* [Objective] Below is a listing; write it out exactly and drop any images from it.

※ ※ ※

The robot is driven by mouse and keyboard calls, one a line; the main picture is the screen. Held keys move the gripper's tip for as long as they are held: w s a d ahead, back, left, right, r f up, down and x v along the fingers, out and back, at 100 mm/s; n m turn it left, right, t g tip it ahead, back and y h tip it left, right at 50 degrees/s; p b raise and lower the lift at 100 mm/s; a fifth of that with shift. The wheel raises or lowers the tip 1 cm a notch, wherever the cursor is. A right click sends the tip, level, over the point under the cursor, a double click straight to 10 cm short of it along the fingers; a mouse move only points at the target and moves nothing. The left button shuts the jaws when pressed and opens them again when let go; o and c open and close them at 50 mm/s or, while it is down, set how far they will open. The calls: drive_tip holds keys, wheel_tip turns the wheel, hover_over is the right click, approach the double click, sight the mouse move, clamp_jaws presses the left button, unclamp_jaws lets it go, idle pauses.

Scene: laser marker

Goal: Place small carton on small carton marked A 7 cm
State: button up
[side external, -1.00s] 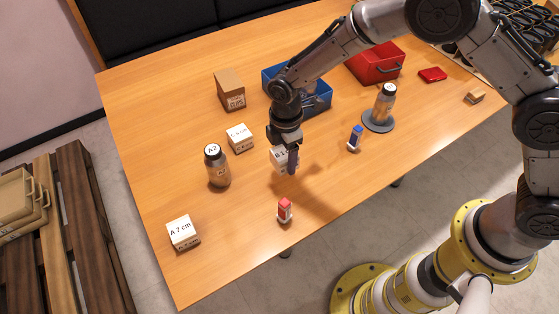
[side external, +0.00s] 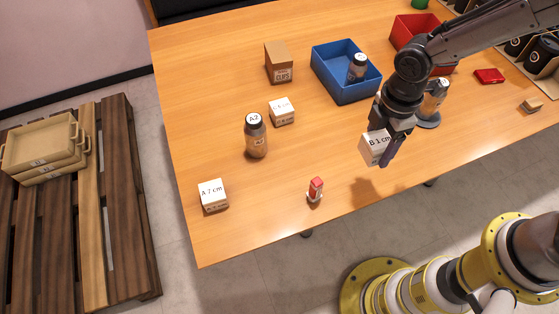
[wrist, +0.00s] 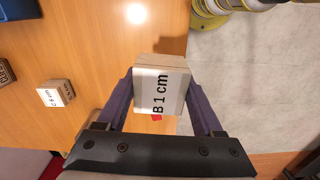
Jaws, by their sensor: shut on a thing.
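My gripper (side external: 388,150) is shut on a small white carton marked "B 1 cm" (side external: 373,147), held above the table near its front edge. In the wrist view this carton (wrist: 160,88) sits between both fingers. The small carton marked "A 7 cm" (side external: 213,195) stands on the table at the front left corner, well to the left of my gripper, with nothing on top. Another small white carton (side external: 282,111), marked C, stands farther back; it also shows in the wrist view (wrist: 56,94).
A jar marked A2 (side external: 256,136) and a red-topped item (side external: 315,190) stand between my gripper and the A carton. A brown carton (side external: 278,62), a blue bin (side external: 345,88) with a jar inside and a red bin (side external: 413,31) are farther back.

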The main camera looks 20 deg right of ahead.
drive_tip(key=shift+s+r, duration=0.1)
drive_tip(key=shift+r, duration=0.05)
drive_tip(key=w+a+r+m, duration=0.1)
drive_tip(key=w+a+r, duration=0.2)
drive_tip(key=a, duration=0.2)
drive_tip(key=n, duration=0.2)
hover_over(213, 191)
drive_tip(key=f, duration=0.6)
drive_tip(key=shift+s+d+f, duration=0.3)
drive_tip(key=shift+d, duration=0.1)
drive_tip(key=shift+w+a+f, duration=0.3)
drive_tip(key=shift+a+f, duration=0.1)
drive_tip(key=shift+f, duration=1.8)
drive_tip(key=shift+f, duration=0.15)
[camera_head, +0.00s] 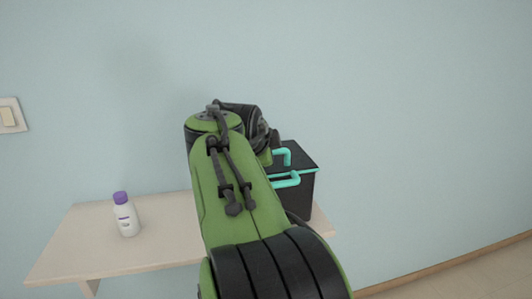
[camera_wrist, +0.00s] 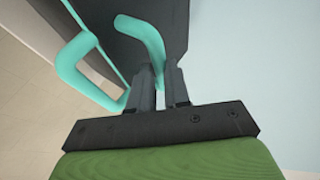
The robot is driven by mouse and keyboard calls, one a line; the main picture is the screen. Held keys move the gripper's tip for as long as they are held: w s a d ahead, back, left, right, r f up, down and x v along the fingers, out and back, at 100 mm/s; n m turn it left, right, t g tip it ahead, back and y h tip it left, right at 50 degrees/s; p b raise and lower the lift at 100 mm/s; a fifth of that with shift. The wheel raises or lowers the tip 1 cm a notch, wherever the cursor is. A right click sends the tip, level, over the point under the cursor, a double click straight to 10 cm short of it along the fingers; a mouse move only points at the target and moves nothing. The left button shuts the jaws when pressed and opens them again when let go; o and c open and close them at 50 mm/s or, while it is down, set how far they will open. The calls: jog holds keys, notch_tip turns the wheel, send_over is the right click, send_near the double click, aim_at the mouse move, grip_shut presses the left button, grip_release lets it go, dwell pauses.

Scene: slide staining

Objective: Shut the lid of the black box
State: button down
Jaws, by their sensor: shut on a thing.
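The black box (camera_head: 296,199) stands at the right end of the shelf in the head view, partly behind my arm. Its dark lid (camera_head: 303,157) looks about level on top, and I cannot tell whether a gap is left. One teal handle (camera_head: 284,154) rises from the lid and another teal handle (camera_head: 287,181) is at the front. In the wrist view my gripper (camera_wrist: 163,76) is shut on the lid handle (camera_wrist: 147,35), whose lower end passes between the fingers. The front handle (camera_wrist: 75,65) shows to the left. My arm hides the gripper in the head view.
A white bottle with a purple cap (camera_head: 126,217) stands upright on the pale shelf (camera_head: 75,242), left of my arm. The wall (camera_head: 420,100) is close behind the box. A light switch (camera_head: 8,116) is on the wall at far left.

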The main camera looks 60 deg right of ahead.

※ ※ ※

* [Final result]
The robot is driven by mouse and keyboard calls, one a line; the main picture is the screen. Held keys move the gripper's tip for as long as they are held: w s a d ahead, back, left, right, r f up, down and x v along the fingers, out and back, at 100 mm/s; n m turn it left, right, t g tip it ahead, back and y h tip it left, right at 50 degrees/s; p b raise and lower the lift at 100 mm/s; a fifth of that with shift. The wheel raises or lowers the tip 1 cm a notch, wherever the cursor is. A right click sends the tip, level, over the point under the cursor, a double click straight to 10 cm short of it along the fingers; a mouse move only points at the target and moves nothing. The left button shuts the jaws when pressed and opens them again when let go; o and c open and close them at 50 mm/s or, while it is down, set how far they will open. The calls: drive_tip holds keys, wheel_tip turns the wheel, hover_over is the right click, approach the double click, sight the mouse move, clamp_jaws presses the left button, unclamp_jaws lets it go, idle pauses.

Scene: laser marker

Goal: Place small carton on small carton marked A 7 cm
State: button up
[side external, -1.00s] 
[side external, +0.00s] 
[wrist, +0.00s] 
Jaws, by their sensor: shut on a thing.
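My gripper (side external: 388,150) is shut on a small white carton marked "B 1 cm" (side external: 373,147), held above the table near its front edge. In the wrist view this carton (wrist: 160,88) sits between both fingers. The small carton marked "A 7 cm" (side external: 213,195) stands on the table at the front left corner, well to the left of my gripper, with nothing on top. Another small white carton (side external: 282,111), marked C, stands farther back; it also shows in the wrist view (wrist: 56,94).
A jar marked A2 (side external: 256,136) and a red-topped item (side external: 315,190) stand between my gripper and the A carton. A brown carton (side external: 278,62), a blue bin (side external: 345,88) with a jar inside and a red bin (side external: 413,31) are farther back.

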The main camera looks 20 deg right of ahead.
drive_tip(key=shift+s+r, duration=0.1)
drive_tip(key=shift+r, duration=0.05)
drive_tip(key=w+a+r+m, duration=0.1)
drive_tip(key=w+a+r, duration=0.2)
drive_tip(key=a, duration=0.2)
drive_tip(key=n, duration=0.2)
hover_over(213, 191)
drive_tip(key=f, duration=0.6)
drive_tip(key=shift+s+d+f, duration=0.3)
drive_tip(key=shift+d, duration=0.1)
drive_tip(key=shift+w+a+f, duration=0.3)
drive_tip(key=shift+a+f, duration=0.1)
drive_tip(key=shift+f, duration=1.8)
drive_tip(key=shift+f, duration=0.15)
[camera_head, +0.00s] 
[camera_wrist, +0.00s] 
The robot is driven by mouse and keyboard calls, one a line; the main picture is the screen. Held keys move the gripper's tip for as long as they are held: w s a d ahead, back, left, right, r f up, down and x v along the fingers, out and back, at 100 mm/s; n m turn it left, right, t g tip it ahead, back and y h tip it left, right at 50 degrees/s; p b raise and lower the lift at 100 mm/s; a fifth of that with shift. The wheel raises or lowers the tip 1 cm a notch, wherever the cursor is. A right click sends the tip, level, over the point under the cursor, a double click straight to 10 cm short of it along the fingers; a mouse move only points at the target and moves nothing. The left button shuts the jaws when pressed and opens them again when let go; o and c open and close them at 50 mm/s or, while it is down, set how far they will open. The calls: jog holds keys, notch_tip turns the wheel, send_over is the right click, send_near the double click, aim_at the mouse move, grip_shut presses the left button, grip_release lets it go, dwell pauses.

Scene: slide staining

Objective: Shut the lid of the black box
State: button down
Jaws, by their sensor: shut on a thing.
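The black box (camera_head: 296,199) stands at the right end of the shelf in the head view, partly behind my arm. Its dark lid (camera_head: 303,157) looks about level on top, and I cannot tell whether a gap is left. One teal handle (camera_head: 284,154) rises from the lid and another teal handle (camera_head: 287,181) is at the front. In the wrist view my gripper (camera_wrist: 163,76) is shut on the lid handle (camera_wrist: 147,35), whose lower end passes between the fingers. The front handle (camera_wrist: 75,65) shows to the left. My arm hides the gripper in the head view.
A white bottle with a purple cap (camera_head: 126,217) stands upright on the pale shelf (camera_head: 75,242), left of my arm. The wall (camera_head: 420,100) is close behind the box. A light switch (camera_head: 8,116) is on the wall at far left.

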The main camera looks 60 deg right of ahead.

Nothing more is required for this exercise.